ザッポスを視察してきました
2017.06.22
6月11日から19日まで、企業視察目的でラスベガスとLAに行っていたため2週間ぶりのメルマガです。
ラスベガスではザッポスやカジノ運営会社、LAではGoogleカリフォルニアオフィスや孫正義氏が340億円出資したシェアオフィスのWeWork、瞑想アプリのHeadspaceといった新興企業などを視察しました。
日常業務にどっぷり浸かっていると、どうしても視野が狭くなってしまうので、たまにこうやって海外視察するのは良いですね。
■今回の視察の中で一番時間を使ったのがザッポスです。
ザッポスは、靴を中心としたアパレルのオンラインショップを運営する会社です。
一見、普通のオンラインショップですが、ザッポスの最大の特長は、突出したカスタマーサービス(コールセンター)。その顧客体験が口コミで広がり、創業から10年足らずで年商1,000億円を突破しました。

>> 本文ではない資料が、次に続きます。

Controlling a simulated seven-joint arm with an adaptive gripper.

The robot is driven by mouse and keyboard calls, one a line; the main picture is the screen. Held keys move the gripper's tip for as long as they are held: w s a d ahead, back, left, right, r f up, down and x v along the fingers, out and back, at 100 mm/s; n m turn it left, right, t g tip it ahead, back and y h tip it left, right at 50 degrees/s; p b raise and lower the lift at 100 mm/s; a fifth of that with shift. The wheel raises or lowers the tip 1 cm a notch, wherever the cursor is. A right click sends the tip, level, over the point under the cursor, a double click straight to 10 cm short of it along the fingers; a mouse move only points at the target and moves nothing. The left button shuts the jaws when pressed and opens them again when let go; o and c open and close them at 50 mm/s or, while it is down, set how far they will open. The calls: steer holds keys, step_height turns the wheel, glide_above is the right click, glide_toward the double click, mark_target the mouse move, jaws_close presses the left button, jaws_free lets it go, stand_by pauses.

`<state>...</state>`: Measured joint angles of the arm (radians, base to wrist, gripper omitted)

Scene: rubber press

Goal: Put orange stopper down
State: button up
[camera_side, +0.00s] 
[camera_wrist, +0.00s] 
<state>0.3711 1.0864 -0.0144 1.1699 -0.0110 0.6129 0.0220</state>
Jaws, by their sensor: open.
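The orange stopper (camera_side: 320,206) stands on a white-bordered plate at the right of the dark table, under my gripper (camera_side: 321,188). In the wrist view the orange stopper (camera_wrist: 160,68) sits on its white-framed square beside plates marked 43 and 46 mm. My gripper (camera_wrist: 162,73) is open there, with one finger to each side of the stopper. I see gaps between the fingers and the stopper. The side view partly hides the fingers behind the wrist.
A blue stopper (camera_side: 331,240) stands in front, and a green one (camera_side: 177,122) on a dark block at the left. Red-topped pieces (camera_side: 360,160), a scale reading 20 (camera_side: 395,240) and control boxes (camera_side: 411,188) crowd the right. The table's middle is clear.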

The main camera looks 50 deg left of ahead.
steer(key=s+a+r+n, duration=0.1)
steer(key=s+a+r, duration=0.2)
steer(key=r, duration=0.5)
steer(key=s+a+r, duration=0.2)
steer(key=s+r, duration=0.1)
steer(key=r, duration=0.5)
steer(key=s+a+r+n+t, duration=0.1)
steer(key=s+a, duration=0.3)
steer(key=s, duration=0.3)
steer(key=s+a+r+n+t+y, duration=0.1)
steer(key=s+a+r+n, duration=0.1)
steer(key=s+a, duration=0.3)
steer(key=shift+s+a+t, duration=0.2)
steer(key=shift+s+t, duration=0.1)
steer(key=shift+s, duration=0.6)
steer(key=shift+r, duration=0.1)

他社サイトでも購入できる商品を扱っていて、安売りは一切無し。
それでこの成長スピードって凄いと思いませんか?
■そんなザッポスのコールセンターですが現在650人が働いているそうです。
会社の中で一番大きな部署。
そして全員正社員。
24時間365日繋がり、1年間返品OK。
マニュアルなどはなく、社員の裁量が限りなく大きくなっています。
顧客と10時間話をしたとか、顧客の欲しい靴の在庫がザッポスに無い時は、他社サイトで商品を探して教えてあげたといった、あり得ないエピソードがたくさんあります。
■そんなザッポスの社内はこんな↓感じ。
↓自分のスペースをデコりまくり
↓犬連れ来てもOK
↓キッチンや息抜きスペース(こういう場所があちこちにある)
↓ジムもある
なんだか緩〜い会社だなと思ったら一方で、
社員皆で1年間かけて決めた10項目のコアバリューを大切にしています。
毎年、かなりしっかりしたカルチャーブックなんかも作っています。
この企業文化がザッポスの強みです。
カルチャーに合わない人は、どんなに能力が高くても採用しないし(採用率は、たったの1%だそうです)、ザッポス大学という名の社員教育も充実しているし、NPS調査(ネット・プロモーター・スコア)やサイト解析など、決めた指標や目標は妥協せずにやり抜く etc
やるべきことはやっていました。
といっても、詰め詰めな感じではなく、皆さん、すご〜くリラックスして仕事しています。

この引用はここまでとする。